Recorded robot episodes:
-- start --

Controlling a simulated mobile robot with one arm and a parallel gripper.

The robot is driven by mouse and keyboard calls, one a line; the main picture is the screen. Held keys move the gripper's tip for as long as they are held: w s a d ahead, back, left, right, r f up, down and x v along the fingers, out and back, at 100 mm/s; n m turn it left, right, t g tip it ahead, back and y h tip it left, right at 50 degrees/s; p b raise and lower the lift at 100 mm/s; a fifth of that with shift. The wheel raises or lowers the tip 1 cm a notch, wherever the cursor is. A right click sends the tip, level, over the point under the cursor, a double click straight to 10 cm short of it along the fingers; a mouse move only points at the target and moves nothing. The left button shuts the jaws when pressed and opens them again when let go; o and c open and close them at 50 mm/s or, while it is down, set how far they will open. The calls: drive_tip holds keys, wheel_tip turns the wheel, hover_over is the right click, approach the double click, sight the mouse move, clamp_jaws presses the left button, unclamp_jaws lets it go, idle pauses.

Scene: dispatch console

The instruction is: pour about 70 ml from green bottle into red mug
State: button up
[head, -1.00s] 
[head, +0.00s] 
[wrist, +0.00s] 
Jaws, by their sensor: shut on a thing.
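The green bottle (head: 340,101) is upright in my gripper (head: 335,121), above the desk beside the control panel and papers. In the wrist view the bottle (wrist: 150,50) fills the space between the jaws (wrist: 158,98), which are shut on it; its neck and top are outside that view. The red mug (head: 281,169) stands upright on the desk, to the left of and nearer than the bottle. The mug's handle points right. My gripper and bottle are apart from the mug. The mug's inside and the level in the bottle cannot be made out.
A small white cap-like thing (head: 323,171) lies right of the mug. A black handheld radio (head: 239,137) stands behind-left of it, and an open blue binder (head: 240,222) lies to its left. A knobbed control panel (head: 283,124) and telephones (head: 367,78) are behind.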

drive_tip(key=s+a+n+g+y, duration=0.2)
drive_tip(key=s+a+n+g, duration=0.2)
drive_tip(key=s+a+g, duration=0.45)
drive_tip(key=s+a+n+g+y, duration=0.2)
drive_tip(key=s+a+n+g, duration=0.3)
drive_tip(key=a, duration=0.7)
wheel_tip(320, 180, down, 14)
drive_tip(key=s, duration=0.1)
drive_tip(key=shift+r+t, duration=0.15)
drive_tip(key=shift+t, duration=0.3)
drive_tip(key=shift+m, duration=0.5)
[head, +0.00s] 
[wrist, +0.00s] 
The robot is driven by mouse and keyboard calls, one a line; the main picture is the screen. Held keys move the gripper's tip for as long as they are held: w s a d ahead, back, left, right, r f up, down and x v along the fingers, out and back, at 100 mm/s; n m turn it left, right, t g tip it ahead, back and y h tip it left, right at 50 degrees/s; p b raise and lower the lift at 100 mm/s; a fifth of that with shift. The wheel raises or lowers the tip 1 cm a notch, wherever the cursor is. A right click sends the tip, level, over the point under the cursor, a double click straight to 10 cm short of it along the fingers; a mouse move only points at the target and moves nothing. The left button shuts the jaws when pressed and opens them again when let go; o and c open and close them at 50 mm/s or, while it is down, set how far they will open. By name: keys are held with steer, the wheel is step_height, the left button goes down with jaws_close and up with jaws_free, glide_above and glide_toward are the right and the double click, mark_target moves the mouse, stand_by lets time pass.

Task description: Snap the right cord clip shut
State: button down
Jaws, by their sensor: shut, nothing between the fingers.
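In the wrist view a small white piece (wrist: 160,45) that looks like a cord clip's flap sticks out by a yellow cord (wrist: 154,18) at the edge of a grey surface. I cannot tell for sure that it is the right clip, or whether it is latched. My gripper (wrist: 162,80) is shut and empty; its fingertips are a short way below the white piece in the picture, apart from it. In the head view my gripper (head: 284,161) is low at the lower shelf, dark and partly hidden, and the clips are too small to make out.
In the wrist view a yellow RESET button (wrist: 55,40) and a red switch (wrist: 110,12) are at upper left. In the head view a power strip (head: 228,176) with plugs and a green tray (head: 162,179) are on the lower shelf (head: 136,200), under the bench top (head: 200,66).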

-- end --

Set every line of the listing down word for word.

Task result:
Controlling a simulated mobile robot with one arm and a parallel gripper.

The robot is driven by mouse and keyboard calls, one a line; the main picture is the screen. Held keys move the gripper's tip for as long as they are held: w s a d ahead, back, left, right, r f up, down and x v along the fingers, out and back, at 100 mm/s; n m turn it left, right, t g tip it ahead, back and y h tip it left, right at 50 degrees/s; p b raise and lower the lift at 100 mm/s; a fifth of that with shift. The wheel raises or lowers the tip 1 cm a notch, wherever the cursor is. A right click sends the tip, level, over the point under the cursor, a double click straight to 10 cm short of it along the fingers; a mouse move only points at the target and moves nothing. The left button shuts the jaws when pressed and opens them again when let go; o and c open and close them at 50 mm/s or, while it is down, set how far they will open. The calls: drive_tip holds keys, wheel_tip turns the wheel, hover_over is the right click, approach the double click, sight the mouse move, clamp_jaws presses the left button, unclamp_jaws lets it go, idle pauses.

Scene: dispatch console

The instruction is: pour about 70 ml from green bottle into red mug
State: button up
[head, -1.00s] 
[head, +0.00s] 
[wrist, +0.00s] 
Jaws, by their sensor: shut on a thing.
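The green bottle (head: 340,101) is upright in my gripper (head: 335,121), above the desk beside the control panel and papers. In the wrist view the bottle (wrist: 150,50) fills the space between the jaws (wrist: 158,98), which are shut on it; its neck and top are outside that view. The red mug (head: 281,169) stands upright on the desk, to the left of and nearer than the bottle. The mug's handle points right. My gripper and bottle are apart from the mug. The mug's inside and the level in the bottle cannot be made out.
A small white cap-like thing (head: 323,171) lies right of the mug. A black handheld radio (head: 239,137) stands behind-left of it, and an open blue binder (head: 240,222) lies to its left. A knobbed control panel (head: 283,124) and telephones (head: 367,78) are behind.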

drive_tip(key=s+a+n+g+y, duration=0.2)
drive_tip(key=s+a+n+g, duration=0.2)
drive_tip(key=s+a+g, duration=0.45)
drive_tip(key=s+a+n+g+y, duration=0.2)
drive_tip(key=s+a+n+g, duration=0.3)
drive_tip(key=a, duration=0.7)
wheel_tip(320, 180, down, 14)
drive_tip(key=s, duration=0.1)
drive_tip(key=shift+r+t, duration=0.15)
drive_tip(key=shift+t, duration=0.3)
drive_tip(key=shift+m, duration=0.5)
[head, +0.00s] 
[wrist, +0.00s] 
The robot is driven by mouse and keyboard calls, one a line; the main picture is the screen. Held keys move the gripper's tip for as long as they are held: w s a d ahead, back, left, right, r f up, down and x v along the fingers, out and back, at 100 mm/s; n m turn it left, right, t g tip it ahead, back and y h tip it left, right at 50 degrees/s; p b raise and lower the lift at 100 mm/s; a fifth of that with shift. The wheel raises or lowers the tip 1 cm a notch, wherever the cursor is. A right click sends the tip, level, over the point under the cursor, a double click straight to 10 cm short of it along the fingers; a mouse move only points at the target and moves nothing. The left button shuts the jaws when pressed and opens them again when let go; o and c open and close them at 50 mm/s or, while it is down, set how far they will open. By name: keys are held with steer, the wheel is step_height, the left button goes down with jaws_close and up with jaws_free, glide_above and glide_toward are the right and the double click, mark_target moves the mouse, stand_by lets time pass.

Task description: Snap the right cord clip shut
State: button down
Jaws, by their sensor: shut, nothing between the fingers.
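In the wrist view a small white piece (wrist: 160,45) that looks like a cord clip's flap sticks out by a yellow cord (wrist: 154,18) at the edge of a grey surface. I cannot tell for sure that it is the right clip, or whether it is latched. My gripper (wrist: 162,80) is shut and empty; its fingertips are a short way below the white piece in the picture, apart from it. In the head view my gripper (head: 284,161) is low at the lower shelf, dark and partly hidden, and the clips are too small to make out.
In the wrist view a yellow RESET button (wrist: 55,40) and a red switch (wrist: 110,12) are at upper left. In the head view a power strip (head: 228,176) with plugs and a green tray (head: 162,179) are on the lower shelf (head: 136,200), under the bench top (head: 200,66).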

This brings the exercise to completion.